2) Sensor Board: The Sensor Board contains important “health” sensors that give readings of current, voltage, and temperature, as well as our navigations sensors including roll rate gyros and accelerometers. “Latchup protection,” a type of power regulation that protects against the effects of free ionized particles in space, is also implemented here. 10 and 12-bit analog-to-digital converters (part nos. TLC1543I and TLC2543I, respectively) are used to digitize sensor values for use by the processor.

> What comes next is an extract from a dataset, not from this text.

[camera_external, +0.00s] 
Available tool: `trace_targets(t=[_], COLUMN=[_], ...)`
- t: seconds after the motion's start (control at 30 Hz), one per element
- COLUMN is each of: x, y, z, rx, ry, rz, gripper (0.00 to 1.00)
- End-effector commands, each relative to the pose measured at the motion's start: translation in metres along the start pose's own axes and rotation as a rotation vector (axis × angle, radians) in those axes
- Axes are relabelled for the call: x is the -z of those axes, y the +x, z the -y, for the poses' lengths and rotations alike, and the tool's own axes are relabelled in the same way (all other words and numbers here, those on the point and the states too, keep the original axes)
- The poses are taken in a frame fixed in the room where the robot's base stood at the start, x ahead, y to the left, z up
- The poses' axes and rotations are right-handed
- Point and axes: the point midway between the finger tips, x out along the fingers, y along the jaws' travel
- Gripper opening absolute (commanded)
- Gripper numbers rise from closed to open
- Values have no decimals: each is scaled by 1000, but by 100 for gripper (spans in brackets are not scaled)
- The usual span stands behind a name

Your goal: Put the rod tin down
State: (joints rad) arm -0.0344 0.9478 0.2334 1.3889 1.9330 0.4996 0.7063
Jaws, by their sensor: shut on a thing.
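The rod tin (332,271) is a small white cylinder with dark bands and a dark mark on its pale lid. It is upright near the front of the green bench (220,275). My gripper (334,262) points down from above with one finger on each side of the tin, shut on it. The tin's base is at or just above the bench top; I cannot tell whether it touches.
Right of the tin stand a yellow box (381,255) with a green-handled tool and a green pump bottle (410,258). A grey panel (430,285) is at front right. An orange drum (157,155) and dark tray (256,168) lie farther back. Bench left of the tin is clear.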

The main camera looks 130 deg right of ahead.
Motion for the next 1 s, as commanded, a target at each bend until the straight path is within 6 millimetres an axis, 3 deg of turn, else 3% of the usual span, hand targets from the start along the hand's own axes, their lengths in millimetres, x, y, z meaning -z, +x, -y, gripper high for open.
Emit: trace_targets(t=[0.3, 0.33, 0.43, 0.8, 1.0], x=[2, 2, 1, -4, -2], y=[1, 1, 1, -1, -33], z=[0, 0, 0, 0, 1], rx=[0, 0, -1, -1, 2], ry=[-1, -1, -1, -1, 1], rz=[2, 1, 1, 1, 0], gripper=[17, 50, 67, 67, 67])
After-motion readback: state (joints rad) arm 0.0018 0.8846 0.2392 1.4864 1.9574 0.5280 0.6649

3) Command Board: The Command Board is the most complex of the three. It contains the Atmel 32-bit microprocessor (AT32AP7000) and all supporting hardware, including 20MB of external RAM (both SRAM and DRAM) and a flash ROM chip which stores Bandit’s code. More on the Atmel processor will follow—note changes to the design in the “Current Progress and Changes” section. The Command Board also contains step-down voltage converters to supply 1.8 volts and 3.3 volts to the digital chips, as well as a brownout detection circuit as described in the Dock Support Board section. The Command Board also contains a Micron 3-megapixel camera and the Meshnetics Zigbit radio module, both mounted directly on the PCB. Antenna design for the Zigbit is ongoing, but we are expecting to use a basic dipole whip antenna mounted on the Bandit frame and connected to the Command Board through an SMA connector.
2.4
- Rev. 3 Bandit Board Changes
The block diagram below shows the most significant changes made to the Bandit boards:
The following lists describe the improvements being made to the new design:
New Components (shown in red above):
The old analog camera has been replaced by the Micron MT9001 3-megapixel CMOS camera that is mounted directly onto the Command Board. The camera has on-board 10-bit analog-to-digital conversion that outputs a VGA signal (10 data lines, HSYNC, VSYNC) directly to the processor. Additionally, the Zigbit radio modules, which operate under the Zigbee radio protocol, have replaced the two previous radios. Zigbee is a low-power, low data rate, and high-sensitivity wireless networking protocol (frequently compared to Bluetooth) that was designed for noisy and cluttered environments. Zigbee has a history of use on satellites. It transmits at 2.4GHz and is capable of data rates as high as 250kbits/sec.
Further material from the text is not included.